Material supplied:
___

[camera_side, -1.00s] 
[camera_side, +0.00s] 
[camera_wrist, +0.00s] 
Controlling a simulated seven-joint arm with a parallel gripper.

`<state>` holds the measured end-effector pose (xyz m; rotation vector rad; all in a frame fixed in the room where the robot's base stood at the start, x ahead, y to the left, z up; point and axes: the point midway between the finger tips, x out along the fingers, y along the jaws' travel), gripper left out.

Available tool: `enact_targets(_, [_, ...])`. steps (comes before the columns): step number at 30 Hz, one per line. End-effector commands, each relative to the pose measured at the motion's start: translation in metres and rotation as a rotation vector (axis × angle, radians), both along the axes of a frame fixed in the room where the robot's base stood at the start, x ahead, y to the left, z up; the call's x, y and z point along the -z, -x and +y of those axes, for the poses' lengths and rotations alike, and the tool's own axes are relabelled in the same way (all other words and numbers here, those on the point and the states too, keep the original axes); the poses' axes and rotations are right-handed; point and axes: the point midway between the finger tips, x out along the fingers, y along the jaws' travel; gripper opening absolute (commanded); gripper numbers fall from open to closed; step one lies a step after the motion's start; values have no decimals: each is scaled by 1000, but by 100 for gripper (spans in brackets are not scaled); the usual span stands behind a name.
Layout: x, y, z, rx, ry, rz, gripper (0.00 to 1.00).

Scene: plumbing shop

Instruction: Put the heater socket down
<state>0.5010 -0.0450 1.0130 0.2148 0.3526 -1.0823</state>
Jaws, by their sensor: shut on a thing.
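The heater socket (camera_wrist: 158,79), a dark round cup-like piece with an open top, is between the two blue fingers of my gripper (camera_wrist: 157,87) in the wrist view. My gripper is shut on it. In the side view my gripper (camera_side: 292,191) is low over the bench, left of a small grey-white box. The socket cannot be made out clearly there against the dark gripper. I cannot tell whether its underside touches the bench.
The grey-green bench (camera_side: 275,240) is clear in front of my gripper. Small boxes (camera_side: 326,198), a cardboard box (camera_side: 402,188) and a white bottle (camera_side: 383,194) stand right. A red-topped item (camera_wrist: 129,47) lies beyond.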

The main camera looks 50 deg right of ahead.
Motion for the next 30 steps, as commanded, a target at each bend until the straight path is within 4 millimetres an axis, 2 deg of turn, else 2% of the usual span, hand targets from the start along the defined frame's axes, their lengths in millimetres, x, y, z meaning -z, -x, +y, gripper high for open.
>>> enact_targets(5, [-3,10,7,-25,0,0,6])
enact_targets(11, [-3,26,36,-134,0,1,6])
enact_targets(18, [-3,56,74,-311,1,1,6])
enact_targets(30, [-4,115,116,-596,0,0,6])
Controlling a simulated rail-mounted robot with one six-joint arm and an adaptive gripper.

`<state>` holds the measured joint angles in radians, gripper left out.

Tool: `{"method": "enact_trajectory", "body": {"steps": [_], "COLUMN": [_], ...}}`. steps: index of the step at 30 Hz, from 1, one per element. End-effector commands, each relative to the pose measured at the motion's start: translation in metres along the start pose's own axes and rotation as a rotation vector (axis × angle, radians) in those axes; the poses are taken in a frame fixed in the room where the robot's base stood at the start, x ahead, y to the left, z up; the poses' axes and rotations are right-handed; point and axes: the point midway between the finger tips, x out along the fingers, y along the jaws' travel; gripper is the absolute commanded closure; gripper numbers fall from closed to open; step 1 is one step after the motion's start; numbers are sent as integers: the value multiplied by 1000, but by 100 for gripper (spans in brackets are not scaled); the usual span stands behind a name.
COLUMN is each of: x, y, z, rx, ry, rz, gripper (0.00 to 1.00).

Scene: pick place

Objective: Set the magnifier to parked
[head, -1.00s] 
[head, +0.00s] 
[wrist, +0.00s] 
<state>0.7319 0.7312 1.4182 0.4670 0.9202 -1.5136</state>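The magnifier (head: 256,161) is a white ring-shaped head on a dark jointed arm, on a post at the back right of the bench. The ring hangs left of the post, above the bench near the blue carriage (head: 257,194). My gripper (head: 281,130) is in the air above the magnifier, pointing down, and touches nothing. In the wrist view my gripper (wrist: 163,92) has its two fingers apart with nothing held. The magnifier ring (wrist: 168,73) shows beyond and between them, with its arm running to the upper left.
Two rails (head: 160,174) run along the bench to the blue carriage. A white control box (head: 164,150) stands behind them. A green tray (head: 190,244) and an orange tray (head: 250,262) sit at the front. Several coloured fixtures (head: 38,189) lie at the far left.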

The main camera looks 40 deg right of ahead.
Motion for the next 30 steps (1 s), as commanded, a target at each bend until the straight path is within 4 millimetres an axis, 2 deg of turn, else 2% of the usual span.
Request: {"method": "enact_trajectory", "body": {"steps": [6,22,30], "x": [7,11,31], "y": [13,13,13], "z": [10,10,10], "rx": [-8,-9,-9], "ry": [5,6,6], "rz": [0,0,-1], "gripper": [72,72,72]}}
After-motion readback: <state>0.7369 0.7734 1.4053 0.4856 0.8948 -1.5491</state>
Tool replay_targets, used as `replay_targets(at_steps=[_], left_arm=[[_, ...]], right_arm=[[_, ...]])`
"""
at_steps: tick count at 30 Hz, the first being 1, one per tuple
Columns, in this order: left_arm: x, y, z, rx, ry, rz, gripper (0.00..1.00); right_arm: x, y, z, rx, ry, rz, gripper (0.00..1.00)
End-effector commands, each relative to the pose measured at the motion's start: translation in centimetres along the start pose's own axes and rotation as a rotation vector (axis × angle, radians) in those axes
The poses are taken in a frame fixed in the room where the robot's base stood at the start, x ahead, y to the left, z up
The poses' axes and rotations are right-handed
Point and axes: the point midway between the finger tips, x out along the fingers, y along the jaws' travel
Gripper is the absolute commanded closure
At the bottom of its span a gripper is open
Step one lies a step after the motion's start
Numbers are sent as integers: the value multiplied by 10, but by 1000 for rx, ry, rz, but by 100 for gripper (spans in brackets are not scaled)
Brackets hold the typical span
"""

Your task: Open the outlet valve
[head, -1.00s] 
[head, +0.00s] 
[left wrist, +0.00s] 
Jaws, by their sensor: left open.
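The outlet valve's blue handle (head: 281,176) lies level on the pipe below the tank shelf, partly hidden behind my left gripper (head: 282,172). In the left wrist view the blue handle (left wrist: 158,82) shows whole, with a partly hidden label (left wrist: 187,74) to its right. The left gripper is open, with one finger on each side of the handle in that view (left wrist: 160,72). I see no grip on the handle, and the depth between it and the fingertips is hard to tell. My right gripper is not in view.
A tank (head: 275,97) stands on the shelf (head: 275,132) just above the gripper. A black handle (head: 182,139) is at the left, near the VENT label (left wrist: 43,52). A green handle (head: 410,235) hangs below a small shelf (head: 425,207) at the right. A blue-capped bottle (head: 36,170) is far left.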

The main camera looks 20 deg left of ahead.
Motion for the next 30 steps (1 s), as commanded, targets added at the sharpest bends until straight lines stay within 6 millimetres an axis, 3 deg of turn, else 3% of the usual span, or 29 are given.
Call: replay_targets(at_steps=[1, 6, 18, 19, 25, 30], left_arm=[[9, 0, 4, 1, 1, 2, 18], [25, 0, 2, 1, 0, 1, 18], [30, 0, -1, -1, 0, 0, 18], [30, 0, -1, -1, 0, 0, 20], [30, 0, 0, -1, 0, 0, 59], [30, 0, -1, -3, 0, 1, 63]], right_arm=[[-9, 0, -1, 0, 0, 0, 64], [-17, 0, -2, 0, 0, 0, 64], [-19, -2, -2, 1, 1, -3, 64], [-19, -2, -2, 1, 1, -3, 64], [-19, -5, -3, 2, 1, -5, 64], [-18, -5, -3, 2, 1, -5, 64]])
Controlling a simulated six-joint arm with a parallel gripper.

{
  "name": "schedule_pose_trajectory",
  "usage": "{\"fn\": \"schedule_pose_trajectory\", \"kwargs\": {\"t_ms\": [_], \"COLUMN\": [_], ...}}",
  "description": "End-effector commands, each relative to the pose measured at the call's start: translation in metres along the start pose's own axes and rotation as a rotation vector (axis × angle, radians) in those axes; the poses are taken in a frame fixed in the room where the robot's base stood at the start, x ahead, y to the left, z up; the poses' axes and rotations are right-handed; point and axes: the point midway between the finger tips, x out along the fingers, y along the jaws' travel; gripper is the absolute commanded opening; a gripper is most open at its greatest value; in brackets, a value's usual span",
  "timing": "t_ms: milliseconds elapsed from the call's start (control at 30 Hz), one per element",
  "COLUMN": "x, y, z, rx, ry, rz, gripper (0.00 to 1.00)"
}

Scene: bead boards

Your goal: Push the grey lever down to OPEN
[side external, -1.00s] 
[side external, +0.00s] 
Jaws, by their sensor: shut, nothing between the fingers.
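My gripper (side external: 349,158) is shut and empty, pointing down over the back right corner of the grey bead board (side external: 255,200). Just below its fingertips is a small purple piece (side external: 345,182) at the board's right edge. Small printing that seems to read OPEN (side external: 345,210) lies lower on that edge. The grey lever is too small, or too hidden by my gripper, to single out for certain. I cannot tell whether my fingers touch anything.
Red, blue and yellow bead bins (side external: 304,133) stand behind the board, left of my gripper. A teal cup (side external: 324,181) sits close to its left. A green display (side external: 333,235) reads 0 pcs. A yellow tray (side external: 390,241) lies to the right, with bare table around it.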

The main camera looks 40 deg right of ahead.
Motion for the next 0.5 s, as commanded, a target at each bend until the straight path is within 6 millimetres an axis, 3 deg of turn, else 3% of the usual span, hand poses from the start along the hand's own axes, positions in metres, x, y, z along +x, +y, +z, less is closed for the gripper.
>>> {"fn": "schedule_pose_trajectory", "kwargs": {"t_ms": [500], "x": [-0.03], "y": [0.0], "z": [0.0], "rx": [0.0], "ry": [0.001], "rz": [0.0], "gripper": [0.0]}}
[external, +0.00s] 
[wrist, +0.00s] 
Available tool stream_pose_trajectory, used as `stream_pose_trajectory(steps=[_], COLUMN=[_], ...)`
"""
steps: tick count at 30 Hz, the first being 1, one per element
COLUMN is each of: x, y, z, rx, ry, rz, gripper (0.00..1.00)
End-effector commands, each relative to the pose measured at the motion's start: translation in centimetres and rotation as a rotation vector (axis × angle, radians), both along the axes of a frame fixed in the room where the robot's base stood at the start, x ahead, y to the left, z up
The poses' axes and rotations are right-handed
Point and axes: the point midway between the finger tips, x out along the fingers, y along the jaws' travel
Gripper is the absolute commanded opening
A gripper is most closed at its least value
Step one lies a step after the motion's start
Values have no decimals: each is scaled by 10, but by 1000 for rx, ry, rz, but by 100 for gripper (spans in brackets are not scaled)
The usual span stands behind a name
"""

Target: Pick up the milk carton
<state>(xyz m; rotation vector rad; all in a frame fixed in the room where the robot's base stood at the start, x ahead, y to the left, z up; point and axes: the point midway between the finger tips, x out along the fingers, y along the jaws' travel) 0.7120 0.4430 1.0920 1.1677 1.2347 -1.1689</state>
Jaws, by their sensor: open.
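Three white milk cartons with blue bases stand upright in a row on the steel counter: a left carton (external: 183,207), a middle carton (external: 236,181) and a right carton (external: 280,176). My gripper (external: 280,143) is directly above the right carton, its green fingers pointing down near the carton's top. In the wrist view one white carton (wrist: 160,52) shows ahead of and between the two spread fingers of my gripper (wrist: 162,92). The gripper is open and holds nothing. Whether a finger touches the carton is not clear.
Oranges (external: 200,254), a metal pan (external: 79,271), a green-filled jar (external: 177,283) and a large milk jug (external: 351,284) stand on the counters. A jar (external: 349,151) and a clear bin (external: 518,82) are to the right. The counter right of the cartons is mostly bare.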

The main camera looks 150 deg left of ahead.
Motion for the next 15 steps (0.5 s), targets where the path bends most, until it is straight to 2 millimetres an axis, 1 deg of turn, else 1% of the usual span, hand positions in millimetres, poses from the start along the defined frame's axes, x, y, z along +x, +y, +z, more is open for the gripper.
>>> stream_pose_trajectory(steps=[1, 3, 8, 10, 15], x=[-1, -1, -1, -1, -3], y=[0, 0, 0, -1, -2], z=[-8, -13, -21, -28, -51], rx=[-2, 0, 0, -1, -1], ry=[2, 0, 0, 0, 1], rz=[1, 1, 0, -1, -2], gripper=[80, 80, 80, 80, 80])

___

Goal:
Copy exactly, and only, the lines from the one containing "Available tool stream_pose_trajectory, used" through the one containing "<state>(xyz m; rotation".

Complete response:
Available tool stream_pose_trajectory, used as `stream_pose_trajectory(steps=[_], COLUMN=[_], ...)`
"""
steps: tick count at 30 Hz, the first being 1, one per element
COLUMN is each of: x, y, z, rx, ry, rz, gripper (0.00..1.00)
End-effector commands, each relative to the pose measured at the motion's start: translation in centimetres and rotation as a rotation vector (axis × angle, radians), both along the axes of a frame fixed in the room where the robot's base stood at the start, x ahead, y to the left, z up
The poses' axes and rotations are right-handed
Point and axes: the point midway between the finger tips, x out along the fingers, y along the jaws' travel
Gripper is the absolute commanded opening
A gripper is most closed at its least value
Step one lies a step after the motion's start
Values have no decimals: each is scaled by 10, but by 1000 for rx, ry, rz, but by 100 for gripper (spans in brackets are not scaled)
The usual span stands behind a name
"""

Target: Pick up the milk carton
<state>(xyz m; rotation vector rad; all in a frame fixed in the room where the robot's base stood at the start, x ahead, y to the left, z up; point and axes: the point midway between the finger tips, x out along the fingers, y along the jaws' travel) 0.7120 0.4430 1.0920 1.1677 1.2347 -1.1689</state>

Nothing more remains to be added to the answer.